E perante estes timings, os três eleitos do PS, honrando e extravasando “aquilo que foi o entendimento” do PS sobre os Planos da Mata, votou favoravelmente (depois de ver esclarecidas as suas perguntas), as minutas dos contratos de urbanização dos Planos de Pormenor das zonas sul e norte da Mata de Sesimbra, dado que “nem sequer estamos a falar da visão política” que o PS terá sobre estes projectos.
E da apresentação efectuada pelo Presidente da Câmara resulta que os contratos de urbanização são magníficos para as duas partes que irão assinar os contratos: o Concelho de Sesimbra ganha as variantes ambicionadas (excepto a variante ao Porto de Abrigo) previstas no Plano de Acessibilidades e, o promotor executa mais de 12 milhões de obras em infraestruturas gerais no espaço de 10 anos (para além dos milhões que irá gastar na construção dos próprios empreendimentos turísticos).
Até parece que não há para aí uma crise económica, uma inflação, uma ameaça de recessão, os juros a subir, os preços dos materiais de construção a disparar, a falta de mão-de-obra,…
Importará agora abordar a segunda reunião da sessão da Assembleia Municipal que se realizou no dia 13 de Outubro. O segundo dia que foi igualmente “negro para a sustentabilidade deste Concelho”.
Menos de 24 horas depois, o órgão municipal, que tem como competência analisar e discutir a actividade municipal, reunia para discutir essa mesma actividade municipal mas relativamente apenas aos meses de Junho, Julho e Agosto. E pasme-se: 22 dos 24 deputados municipais eleitos, conseguiram ignorar o óbvio: o executivo municipal tinha aprovado na véspera, por unanimidade, a minuta de dois contatos de urbanização que, sendo executados, mudarão para sempre a imagem de Sesimbra a todos os níveis, pela dimensão e grandeza das operações urbanísticas que contratualiza.
Os únicos dois deputados (pelo BE, Carlos Macedo; pelo PS, Paulo Caetano) que se manifestaram sobre a deliberação de Câmara tomada no dia anterior ficaram completamente isolados, como se o tema fosse despropositado: desde quando é que os contratos de urbanização são sequer tema para levantar algum tipo de dúvida ou questão por parte dos deputados municipais, no dia imediatamente a seguir em que foram aprovados por unanimidade pelo executivo municipal?

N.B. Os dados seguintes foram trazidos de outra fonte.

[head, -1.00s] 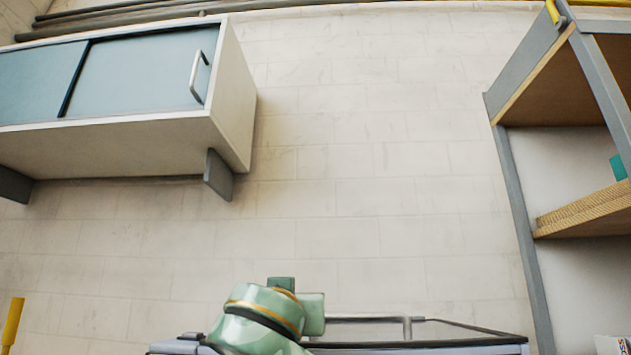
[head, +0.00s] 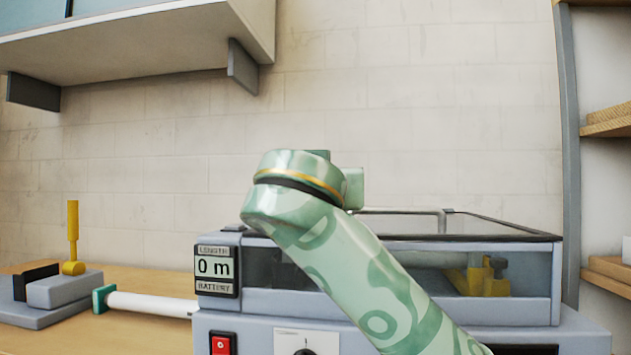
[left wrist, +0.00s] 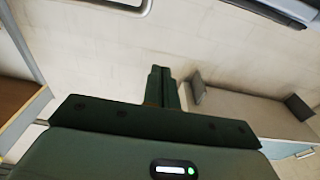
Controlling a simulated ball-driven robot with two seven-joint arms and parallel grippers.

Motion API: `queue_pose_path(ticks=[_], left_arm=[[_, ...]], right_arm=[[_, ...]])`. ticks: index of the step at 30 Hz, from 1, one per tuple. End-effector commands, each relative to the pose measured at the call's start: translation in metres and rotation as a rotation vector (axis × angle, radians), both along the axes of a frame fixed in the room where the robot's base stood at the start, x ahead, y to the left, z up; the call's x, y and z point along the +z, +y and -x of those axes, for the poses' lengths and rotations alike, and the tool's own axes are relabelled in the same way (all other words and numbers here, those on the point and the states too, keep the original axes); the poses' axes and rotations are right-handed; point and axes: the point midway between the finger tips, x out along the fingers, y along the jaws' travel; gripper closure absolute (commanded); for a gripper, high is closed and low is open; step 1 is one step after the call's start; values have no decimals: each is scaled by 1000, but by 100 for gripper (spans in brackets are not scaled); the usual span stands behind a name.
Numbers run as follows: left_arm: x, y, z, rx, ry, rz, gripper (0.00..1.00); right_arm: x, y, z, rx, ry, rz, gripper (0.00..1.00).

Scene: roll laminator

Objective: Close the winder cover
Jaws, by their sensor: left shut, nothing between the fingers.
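The laminator (head: 400,335) stands on the bench in the head view, with a clear-fronted upper section. The winder cover appears to be its dark-framed top (head: 500,228), seen almost edge-on, with a grey bar (head: 446,221) along it. I cannot tell whether it is fully down. A green patterned arm of mine crosses in front and hides the middle of the machine and part of the top. Its fingers are not clear there. In the left wrist view my left gripper (left wrist: 162,86) is shut and empty against the wall background. My right gripper is not recognisable.
A wall cabinet (head: 140,48) hangs at upper left. A shelf unit (head: 569,150) stands at right. A white roll (head: 150,304) and a grey block with a yellow handle (head: 72,240) lie left of the machine. The wall above the machine is clear.

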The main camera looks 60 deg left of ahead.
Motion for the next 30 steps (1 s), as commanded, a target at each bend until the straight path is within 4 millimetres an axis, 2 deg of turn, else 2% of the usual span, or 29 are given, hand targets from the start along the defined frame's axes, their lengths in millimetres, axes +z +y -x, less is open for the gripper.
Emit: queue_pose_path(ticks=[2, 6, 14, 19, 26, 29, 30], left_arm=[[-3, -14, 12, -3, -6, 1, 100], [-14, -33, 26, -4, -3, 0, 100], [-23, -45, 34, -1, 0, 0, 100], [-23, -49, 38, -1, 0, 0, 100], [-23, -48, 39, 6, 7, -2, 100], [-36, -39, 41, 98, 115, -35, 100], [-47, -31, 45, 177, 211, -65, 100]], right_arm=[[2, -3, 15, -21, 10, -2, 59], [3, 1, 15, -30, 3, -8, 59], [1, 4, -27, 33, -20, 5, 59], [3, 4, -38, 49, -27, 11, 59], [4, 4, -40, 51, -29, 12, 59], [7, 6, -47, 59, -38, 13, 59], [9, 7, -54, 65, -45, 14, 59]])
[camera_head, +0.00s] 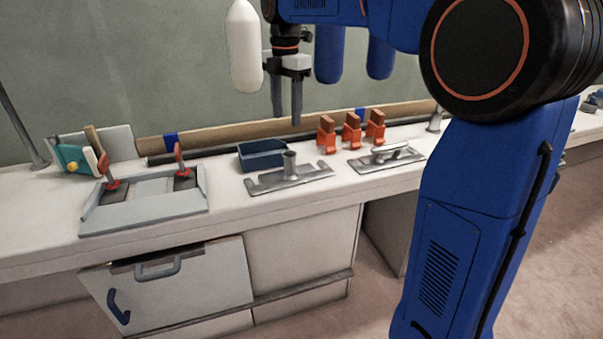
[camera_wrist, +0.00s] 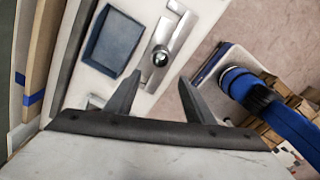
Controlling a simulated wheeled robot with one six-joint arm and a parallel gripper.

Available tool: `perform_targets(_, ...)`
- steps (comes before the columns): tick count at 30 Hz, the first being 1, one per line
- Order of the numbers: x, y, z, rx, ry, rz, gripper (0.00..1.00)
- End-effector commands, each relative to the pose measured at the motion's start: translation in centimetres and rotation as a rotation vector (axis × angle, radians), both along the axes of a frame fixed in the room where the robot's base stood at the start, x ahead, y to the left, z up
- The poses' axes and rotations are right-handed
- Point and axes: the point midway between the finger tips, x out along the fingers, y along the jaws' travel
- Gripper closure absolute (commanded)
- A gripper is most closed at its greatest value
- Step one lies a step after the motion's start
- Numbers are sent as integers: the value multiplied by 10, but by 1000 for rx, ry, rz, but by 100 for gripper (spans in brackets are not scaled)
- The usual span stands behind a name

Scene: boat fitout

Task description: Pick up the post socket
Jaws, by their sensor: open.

Os 22 deputados municipais que ignoraram o óbvio, provavelmente abordarão este assunto, quando o mesmo vier a ser analisado lá para Janeiro de 2023, na sessão da Assembleia Municipal que vier a discutir a actividade municipal relativa aos meses de Setembro, Outubro e Novembro. E nessa altura, as perguntas e análises ainda serão mais vazias do que aquelas que foram as perguntas dos eleitos do PS aos eleitos da CDU em reunião de Câmara. Porquê? Porque os contratos de urbanização, nessa data, já estarão mais do que assinados e em vigor, vinculando os promotores e a Câmara Municipal sobre o que quer que seja que os mesmos estabeleceram contratualmente entre as duas partes.

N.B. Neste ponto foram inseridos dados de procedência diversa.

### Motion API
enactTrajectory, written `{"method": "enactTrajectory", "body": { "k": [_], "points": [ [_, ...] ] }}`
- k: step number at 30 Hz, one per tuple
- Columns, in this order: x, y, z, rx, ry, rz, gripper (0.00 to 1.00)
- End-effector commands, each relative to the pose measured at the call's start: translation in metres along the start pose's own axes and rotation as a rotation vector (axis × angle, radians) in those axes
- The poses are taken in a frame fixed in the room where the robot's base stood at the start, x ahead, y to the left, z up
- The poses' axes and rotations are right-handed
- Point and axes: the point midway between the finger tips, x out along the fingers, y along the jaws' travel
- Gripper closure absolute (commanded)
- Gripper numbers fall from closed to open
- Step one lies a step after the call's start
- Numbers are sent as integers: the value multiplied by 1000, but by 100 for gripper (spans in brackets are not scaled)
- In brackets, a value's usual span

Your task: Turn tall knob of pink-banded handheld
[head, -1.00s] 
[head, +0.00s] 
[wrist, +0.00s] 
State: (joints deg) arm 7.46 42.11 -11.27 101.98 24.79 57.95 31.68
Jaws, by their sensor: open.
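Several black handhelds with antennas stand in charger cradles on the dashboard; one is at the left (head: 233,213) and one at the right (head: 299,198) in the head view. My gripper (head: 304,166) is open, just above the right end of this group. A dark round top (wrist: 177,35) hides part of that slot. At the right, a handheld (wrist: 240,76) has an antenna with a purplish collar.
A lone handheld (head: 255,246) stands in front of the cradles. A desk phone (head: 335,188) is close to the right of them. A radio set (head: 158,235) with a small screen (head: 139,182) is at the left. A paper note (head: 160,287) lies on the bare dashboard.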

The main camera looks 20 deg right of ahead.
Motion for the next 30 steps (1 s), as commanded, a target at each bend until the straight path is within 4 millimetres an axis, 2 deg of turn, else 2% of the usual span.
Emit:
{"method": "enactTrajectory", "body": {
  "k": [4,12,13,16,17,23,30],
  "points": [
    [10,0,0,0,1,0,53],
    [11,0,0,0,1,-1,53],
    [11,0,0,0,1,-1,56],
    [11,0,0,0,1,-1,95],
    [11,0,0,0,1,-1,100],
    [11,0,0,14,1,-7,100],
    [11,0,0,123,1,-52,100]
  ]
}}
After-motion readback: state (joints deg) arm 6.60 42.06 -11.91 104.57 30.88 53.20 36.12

Mais: no caso da Mata Sul, as obras de infraestruturas gerais já estarão até iniciadas, porque a validade da RECAPE é até dia 23 de Novembro deste ano. Explicando melhor: em Janeiro de 2023, as obras de infraestruturas gerais da Mata Sul já estarão a decorrer, pelo menos há dois meses. Dito de outra forma: em Janeiro de 2023, a Estrada da Mata desde a Carrasqueira e numa extensão com cerca de 2km, estará esburacada e, sensivelmente a meio, estará a ser construído um nó desnivelado; e a poente será bem visível a abertura de novas vias (com a consequente desmatação) tendo em vista a concretização de dois aldeamentos turísticos e um estabelecimento hoteleiro (com mais de 3 mil camas) e, Golf. E claro, a tão desejada Estrada dos Almocreves estará também de pantanas.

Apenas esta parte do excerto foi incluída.